Yes, according to the spec the behavior is undefined. QEMU has other coroutine implementations too, e.g. assembly or using other OS/runtime APIs.

I don't think setjmp is the culprit here since QEMU could switch to the assembly implementation and it would still have the TLS problem.

> Wouldn't setting the thread local
> variables as volatile change something?
> 
> This small godbolt experiment is promising:
> 
> https://gcc.godbolt.org/z/6nznnMvTs

I don't think that approach is workable because:
1. It's very tricky to get it right. The relatively innocuous addition I made here is broken: https://gcc.godbolt.org/z/8GP4dTP56. The likelihood of errors like this slipping past code review is high.
2. All __thread variables in QEMU need to be converted to volatile pointers, including auditing and rewriting code that uses the variables.

Comment 26 Kevin Wolf 2021-09-08 16:11:53 UTC

(In reply to serge_sans_paille from comment #24)
> Wouldn't setting the thread local variables as volatile change something?

When I tried that with the original reproducer, it was not enough. In hindsight that made sense to me: It's not the value of the variable that is volatile and must not be cached, but it's its address that changes between threads. I don't think this can be expressed with volatile.

Also note that the bug didn't reproduce on x86 without -mtls-dialect=gnu2 (which apparently is the default on other architectures).

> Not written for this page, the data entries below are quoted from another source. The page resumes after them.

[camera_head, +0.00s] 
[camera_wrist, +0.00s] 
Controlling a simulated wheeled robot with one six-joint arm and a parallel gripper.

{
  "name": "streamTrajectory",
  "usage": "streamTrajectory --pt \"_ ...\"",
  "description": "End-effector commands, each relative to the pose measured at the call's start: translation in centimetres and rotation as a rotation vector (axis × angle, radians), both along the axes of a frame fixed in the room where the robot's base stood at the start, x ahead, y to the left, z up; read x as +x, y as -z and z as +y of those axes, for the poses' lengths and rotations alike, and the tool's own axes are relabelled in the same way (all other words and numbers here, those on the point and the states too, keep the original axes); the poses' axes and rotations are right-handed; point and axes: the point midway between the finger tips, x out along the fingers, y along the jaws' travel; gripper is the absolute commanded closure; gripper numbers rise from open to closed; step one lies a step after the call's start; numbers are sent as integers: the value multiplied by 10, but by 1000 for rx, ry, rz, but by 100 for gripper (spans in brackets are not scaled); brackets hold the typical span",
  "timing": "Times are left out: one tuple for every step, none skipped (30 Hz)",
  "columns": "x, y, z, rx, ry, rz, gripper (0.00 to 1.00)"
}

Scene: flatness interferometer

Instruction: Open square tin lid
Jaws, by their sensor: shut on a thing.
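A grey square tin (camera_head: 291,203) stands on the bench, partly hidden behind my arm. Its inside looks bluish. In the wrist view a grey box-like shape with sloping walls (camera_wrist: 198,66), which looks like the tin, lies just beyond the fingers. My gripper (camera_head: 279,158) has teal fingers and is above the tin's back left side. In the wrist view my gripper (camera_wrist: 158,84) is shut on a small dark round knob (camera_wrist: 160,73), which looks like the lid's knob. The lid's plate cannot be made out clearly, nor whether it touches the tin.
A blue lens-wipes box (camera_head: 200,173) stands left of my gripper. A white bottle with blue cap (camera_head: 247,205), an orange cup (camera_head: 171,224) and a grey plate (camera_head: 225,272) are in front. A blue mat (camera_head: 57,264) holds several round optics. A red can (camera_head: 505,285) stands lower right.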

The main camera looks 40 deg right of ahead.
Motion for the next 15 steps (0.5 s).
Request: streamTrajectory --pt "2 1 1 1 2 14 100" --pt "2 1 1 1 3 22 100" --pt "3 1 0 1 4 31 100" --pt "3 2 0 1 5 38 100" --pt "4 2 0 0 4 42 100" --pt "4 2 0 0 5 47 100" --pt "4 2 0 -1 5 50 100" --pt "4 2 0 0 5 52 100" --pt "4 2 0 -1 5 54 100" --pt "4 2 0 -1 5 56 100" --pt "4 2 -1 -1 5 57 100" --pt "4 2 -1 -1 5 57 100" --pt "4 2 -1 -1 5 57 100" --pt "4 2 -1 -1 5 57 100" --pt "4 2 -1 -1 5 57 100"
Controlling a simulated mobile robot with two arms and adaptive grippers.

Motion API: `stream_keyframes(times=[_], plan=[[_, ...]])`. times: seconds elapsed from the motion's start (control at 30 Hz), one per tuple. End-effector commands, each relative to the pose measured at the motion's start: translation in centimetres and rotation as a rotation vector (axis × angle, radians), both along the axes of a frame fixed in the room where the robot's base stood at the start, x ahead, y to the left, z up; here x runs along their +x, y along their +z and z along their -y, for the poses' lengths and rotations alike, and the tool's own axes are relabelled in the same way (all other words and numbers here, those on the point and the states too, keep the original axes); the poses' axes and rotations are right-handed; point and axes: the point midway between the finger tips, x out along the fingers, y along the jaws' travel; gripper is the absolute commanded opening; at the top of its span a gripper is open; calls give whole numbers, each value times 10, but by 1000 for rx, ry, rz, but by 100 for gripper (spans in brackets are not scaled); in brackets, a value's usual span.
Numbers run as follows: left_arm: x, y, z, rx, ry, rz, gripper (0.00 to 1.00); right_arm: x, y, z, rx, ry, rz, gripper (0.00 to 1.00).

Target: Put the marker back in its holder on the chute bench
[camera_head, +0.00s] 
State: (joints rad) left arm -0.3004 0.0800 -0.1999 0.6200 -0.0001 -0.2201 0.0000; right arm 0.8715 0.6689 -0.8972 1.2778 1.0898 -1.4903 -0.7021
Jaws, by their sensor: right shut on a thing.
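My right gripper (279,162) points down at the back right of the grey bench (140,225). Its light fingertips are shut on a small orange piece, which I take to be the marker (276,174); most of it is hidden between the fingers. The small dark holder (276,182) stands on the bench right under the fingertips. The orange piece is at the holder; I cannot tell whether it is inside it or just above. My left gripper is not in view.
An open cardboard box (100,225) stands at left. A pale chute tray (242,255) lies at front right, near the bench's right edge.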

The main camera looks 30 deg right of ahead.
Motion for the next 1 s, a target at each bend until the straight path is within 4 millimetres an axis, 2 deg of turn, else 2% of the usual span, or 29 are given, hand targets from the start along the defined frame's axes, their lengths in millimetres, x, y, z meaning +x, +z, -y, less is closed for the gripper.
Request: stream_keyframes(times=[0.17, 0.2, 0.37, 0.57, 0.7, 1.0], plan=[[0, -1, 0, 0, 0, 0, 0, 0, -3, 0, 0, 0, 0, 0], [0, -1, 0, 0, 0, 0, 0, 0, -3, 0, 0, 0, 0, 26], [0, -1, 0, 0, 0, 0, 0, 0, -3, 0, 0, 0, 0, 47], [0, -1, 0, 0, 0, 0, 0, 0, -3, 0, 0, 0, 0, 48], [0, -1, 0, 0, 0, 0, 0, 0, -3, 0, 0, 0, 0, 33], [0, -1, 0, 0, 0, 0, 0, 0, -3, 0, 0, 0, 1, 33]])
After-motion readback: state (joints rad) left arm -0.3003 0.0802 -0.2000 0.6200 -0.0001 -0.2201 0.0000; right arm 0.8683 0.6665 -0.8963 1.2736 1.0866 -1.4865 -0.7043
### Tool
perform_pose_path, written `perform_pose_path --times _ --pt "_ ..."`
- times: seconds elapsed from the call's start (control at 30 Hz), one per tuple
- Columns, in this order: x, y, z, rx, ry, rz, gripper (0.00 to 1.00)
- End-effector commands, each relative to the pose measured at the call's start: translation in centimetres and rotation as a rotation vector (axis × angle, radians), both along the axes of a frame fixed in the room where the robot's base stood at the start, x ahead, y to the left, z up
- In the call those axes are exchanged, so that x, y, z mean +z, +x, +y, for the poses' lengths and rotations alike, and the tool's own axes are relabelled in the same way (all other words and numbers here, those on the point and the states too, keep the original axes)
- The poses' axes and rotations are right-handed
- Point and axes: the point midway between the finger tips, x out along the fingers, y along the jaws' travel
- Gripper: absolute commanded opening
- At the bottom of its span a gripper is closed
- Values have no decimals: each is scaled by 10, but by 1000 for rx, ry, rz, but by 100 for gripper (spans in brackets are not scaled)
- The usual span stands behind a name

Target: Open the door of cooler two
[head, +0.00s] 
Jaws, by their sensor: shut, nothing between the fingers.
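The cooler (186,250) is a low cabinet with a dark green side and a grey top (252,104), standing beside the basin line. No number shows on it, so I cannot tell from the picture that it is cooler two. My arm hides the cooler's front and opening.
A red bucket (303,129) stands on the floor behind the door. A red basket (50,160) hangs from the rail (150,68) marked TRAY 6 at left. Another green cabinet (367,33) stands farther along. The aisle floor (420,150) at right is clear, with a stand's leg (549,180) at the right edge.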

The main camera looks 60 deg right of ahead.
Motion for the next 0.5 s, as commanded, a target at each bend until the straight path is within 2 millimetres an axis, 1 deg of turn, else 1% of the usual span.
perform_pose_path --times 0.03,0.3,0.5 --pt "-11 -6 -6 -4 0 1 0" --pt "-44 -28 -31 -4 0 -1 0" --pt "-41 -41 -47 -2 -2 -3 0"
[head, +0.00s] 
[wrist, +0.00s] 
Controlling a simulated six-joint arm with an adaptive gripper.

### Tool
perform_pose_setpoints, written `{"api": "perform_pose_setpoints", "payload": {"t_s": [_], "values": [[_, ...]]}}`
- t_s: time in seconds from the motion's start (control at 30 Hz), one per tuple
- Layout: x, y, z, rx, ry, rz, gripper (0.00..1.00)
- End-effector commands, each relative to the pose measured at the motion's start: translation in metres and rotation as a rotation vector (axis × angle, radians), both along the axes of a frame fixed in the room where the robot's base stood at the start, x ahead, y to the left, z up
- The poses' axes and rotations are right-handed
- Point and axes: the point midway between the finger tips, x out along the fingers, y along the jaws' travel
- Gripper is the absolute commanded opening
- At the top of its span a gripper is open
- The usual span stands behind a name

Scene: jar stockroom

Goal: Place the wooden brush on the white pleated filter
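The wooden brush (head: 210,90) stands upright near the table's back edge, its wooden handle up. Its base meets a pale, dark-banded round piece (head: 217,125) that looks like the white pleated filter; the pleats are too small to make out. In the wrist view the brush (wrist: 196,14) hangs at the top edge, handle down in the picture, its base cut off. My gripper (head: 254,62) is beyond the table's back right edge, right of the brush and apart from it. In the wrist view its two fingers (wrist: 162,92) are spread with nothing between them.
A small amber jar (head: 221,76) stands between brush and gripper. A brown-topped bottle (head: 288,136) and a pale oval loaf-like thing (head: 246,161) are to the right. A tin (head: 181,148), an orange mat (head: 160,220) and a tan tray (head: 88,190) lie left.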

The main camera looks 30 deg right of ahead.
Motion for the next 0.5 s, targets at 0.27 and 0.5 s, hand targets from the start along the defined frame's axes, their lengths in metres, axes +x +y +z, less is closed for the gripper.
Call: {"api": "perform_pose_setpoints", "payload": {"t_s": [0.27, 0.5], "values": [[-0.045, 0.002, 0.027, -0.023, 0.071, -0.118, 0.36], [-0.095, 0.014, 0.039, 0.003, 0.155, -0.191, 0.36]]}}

Comment 27 serge_sans_paille 2021-09-16 13:10:30 UTC

Another attempt: if we force an indirect access to the TLS through `-mno-tls-direct-seg-refs`, that should prevent hoisting (?)

Comment 28 Stefan Hajnoczi 2021-09-16 13:23:59 UTC

Do you have time to try the suggestion in Comment 27? I am on PTO until Sept 29th. Thank you!

Comment 29 Florian Weimer 2021-09-16 13:48:54 UTC

(In reply to serge_sans_paille from comment #27)
> Another attempt: if we force an indirect access to the TLS through
> `-mno-tls-direct-seg-refs`, that should prevent hoisting (?)

-mno-tls-direct-seg-refs is an x86 option, introduced for i386 para-virtualization (with i386 host kernels), so it's thoroughly obslete by now. It also goes in the wrong direction: -mtls-direct-seg-refs (the default) completely avoids materializing the thread pointer for direct accesses to thread-local variables (of the initial-exec or local-exec kind). And if the thread pointer is not loaded in to a general-purpose register, it can't be out-of-date after a context switch.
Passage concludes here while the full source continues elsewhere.